The new legislation will be "modelled" on provisions contained in the UK's Investigatory Powers Act, Australian prime minister Malcolm Turnbull told the media on Friday last week.
Turnbull said: "What we’re seeking to do, working with the other leading economies in the world, is to ensure that the brilliant tech companies in Silicon Valley and their emulators, bring their brilliance to bear to assist the rule of law. To enable us to be able - not through back doors or any sort of untoward means - but legitimately, appropriately, with the force of law, in the usual way that applies in the offline world, enable our law enforcement agencies to have access to these communications so that they can keep us safe."
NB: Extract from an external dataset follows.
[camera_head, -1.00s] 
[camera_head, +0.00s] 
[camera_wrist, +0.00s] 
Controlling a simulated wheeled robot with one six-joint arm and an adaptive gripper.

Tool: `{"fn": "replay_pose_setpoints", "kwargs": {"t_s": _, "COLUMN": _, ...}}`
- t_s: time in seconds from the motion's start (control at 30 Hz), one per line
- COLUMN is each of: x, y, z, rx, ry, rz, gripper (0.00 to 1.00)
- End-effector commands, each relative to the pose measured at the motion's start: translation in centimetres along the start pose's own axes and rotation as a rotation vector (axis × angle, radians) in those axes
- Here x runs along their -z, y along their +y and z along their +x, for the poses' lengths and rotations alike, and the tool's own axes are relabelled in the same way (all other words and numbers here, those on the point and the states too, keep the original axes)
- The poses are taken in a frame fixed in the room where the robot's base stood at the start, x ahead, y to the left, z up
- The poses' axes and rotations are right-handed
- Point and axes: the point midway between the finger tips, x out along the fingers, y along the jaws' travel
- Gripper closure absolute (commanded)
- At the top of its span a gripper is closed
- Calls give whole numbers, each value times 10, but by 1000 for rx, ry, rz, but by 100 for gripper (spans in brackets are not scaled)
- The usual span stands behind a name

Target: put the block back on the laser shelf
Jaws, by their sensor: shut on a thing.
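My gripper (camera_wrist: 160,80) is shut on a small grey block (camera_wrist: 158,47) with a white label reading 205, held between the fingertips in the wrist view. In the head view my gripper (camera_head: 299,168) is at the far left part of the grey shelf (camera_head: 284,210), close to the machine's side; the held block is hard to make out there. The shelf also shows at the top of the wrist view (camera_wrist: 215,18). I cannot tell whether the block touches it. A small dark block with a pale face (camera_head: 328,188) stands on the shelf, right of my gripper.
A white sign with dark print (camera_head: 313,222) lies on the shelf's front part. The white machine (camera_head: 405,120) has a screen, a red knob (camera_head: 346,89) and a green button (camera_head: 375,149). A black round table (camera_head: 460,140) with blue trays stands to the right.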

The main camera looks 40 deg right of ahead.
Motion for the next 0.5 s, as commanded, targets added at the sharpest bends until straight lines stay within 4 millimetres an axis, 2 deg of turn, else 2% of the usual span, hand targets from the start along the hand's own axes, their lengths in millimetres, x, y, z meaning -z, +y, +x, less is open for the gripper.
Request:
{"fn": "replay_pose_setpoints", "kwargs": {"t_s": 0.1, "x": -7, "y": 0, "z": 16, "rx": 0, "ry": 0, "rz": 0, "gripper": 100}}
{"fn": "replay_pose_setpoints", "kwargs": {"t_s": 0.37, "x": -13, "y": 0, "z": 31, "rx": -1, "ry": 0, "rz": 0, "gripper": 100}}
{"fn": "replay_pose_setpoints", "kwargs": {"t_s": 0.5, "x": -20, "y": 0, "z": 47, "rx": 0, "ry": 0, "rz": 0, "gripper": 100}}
Australia's law enforcement agencies are "increasingly unable to find out what terrorists and drug traffickers and paedophile rings are up to because of the very high levels of encryption", Turnbull said. He said encryption leaves some communications "effectively dark to the reach of the law".
"What we need is the cooperation, where we can compel it we will, but we will need the cooperation from the tech companies to provide access in accordance with the law," he said.
Australia's attorney-general, George Brandis QC, explained that the legislation, to be introduced before Australia's parliament in the country's spring, will apply to device manufacturers and service providers.
Those businesses will be obliged to "provide appropriate assistance to intelligence and law enforcement on a warranted basis, where it is necessary to interdict or in the case of a crime that may have been committed, it is necessary to investigate and prosecute serious crime, whether it be counter terrorism, whether it be serious organised crime, whether it be for example, the operation of paedophile networks", Brandis said.
The legislation will be applied "as a last resort" if the technology companies do not voluntarily cooperate in the way the Australian government hopes, he said. The changes will not alter "any existing legal principle", he said.
"It has always been accepted that in appropriate cases, under warrant, there can be lawful surveillance of private communications," Brandis said. "It has always been accepted that in appropriate circumstances there is a compellable obligation on citizens, including corporate citizens, to cooperate with law enforcement authorities in order to resolve or prevent crime."
"What we are doing, is bringing those existing legal obligations up to date. We are contemporising them. The existing law was written before the advent of social media, before the growth in very recent years of encryption of communications to a point at which it is now effectively ubiquitous. So in order to address the new technological developments, we are contemporising existing, well-established legal principles," he said.